Monday, July 30, 2007

My Guilty Pleasure

My guilty pleasure is not Britney Spears or chocolate cake. It's not singing to the Spice Girls or two hour showers. My guilty pleasure is a little more cruel and a little more fun. My guilty pleasure is pretending to not remember people that I clearly do remember.

Eric and I spent a ridiculously long time grocery shopping yesterday. We went to the new "save mart," which should be called "insanely expensive cow blood everywhere mart." We filled our cart with over priced products, and as I grabbed a package of ground beef, I got discusting animal blood on me. We left, our full cart abandoned, screaming and running for the safety of Nob Hill.

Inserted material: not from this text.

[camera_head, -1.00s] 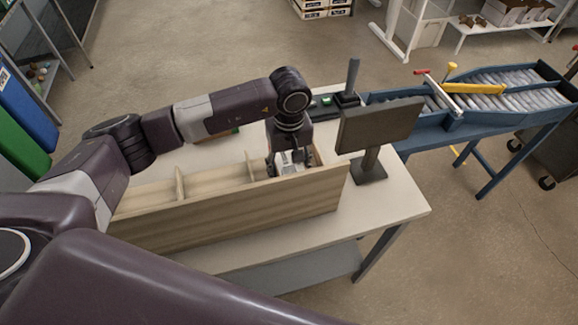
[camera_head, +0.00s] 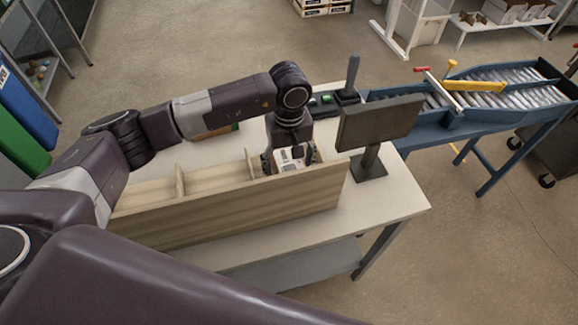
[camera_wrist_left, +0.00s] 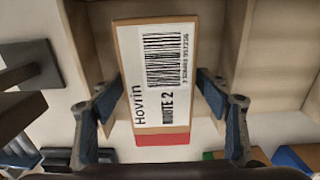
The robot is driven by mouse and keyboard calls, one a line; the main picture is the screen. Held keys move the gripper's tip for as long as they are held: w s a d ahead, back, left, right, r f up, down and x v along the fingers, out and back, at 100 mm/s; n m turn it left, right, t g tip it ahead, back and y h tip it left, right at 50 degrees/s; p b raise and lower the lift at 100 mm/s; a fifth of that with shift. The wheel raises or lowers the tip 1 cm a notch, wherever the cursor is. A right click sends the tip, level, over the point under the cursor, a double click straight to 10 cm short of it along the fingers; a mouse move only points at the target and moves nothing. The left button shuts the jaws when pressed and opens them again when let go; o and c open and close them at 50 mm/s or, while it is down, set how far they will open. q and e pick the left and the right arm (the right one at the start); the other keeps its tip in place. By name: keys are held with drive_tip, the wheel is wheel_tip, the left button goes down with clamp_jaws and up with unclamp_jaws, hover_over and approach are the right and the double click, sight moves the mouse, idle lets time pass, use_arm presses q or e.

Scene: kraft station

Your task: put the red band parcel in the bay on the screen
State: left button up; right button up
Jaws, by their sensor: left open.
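My left gripper (camera_head: 291,162) is open above that compartment. In the left wrist view its fingers (camera_wrist_left: 160,105) stand on both sides of the parcel, with gaps visible. The screen (camera_head: 378,123) shows only its dark back, so its display is hidden. My right gripper is out of view.
The rack stands on a pale table (camera_head: 400,205), with the screen's post just right of it. A blue roller conveyor (camera_head: 480,110) with a yellow arm lies beyond at the right. Wooden dividers (camera_head: 180,181) separate the other compartments. The table front is clear.

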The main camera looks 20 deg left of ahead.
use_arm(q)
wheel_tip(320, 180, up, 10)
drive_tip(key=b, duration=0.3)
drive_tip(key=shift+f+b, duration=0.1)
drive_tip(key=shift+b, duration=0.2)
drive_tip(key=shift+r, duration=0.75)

At Nob Hill I always see lots of people I know from high school, Hartnell, or churches U attented. I never acknowledge them. I see their head turn as I walk passed and sometimes I even make eye-contact, but never show a glimmer of recognition. I don't know why but it gives me a sense of superiority. I have even taken it as far as when someone approaches me, I go through the where do I know you from guessing game, even when I know full well it was First Baptist or English lit.

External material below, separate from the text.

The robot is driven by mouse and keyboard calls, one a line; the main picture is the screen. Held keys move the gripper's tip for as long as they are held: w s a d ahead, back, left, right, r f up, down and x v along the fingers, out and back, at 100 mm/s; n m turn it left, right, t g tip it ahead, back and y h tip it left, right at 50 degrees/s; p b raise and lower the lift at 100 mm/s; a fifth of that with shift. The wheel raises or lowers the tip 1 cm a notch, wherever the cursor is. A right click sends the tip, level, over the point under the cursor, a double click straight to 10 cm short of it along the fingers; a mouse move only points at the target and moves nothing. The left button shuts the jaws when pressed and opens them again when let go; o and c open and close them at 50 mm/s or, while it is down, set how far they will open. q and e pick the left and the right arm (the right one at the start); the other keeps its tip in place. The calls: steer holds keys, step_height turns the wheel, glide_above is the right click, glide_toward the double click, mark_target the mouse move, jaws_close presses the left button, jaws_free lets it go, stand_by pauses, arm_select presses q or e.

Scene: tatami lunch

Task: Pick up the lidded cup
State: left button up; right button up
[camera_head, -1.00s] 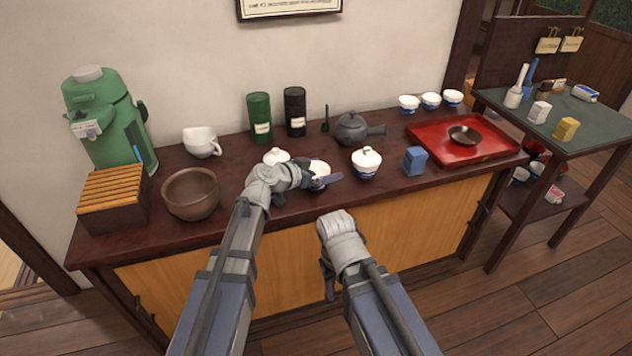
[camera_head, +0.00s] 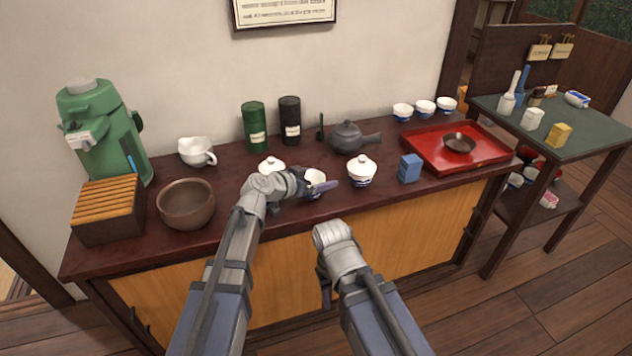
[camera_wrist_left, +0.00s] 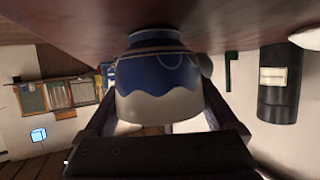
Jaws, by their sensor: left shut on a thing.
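My left gripper (camera_head: 309,187) is shut on a small white-and-blue cup (camera_head: 315,178) near the counter's front middle. In the left wrist view the same cup (camera_wrist_left: 155,88) sits between the two fingers, its blue part close to the counter. I cannot tell whether it touches the counter, or whether a lid is on it. A lidded cup (camera_head: 361,171) with a white lid stands to the right. Another white lidded cup (camera_head: 271,165) stands to the left, partly behind my left arm. My right gripper (camera_head: 326,292) hangs before the counter front, its fingers mostly hidden.
On the dark counter (camera_head: 240,222) a brown bowl (camera_head: 187,205) and a white pitcher (camera_head: 196,152) stand left. A grey teapot (camera_head: 347,136) and canisters (camera_head: 290,120) stand behind. A blue box (camera_head: 410,168) and red tray (camera_head: 486,161) are at right.

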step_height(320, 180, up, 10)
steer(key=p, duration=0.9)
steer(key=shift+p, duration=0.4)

Yesterday at Nob Hill I remained safely in Cori and Eric land, bickering over tortillia choices and fawning over the alcohol isle, seeing but not acknowledging one ex-church friend, four Salinas High classmates, and one San Benancio class mate. It was a very guilty and pleasurable shopping experience (even if I didn't get the alcohol I wanted). I don't understand me, but altleast I give me something to think about.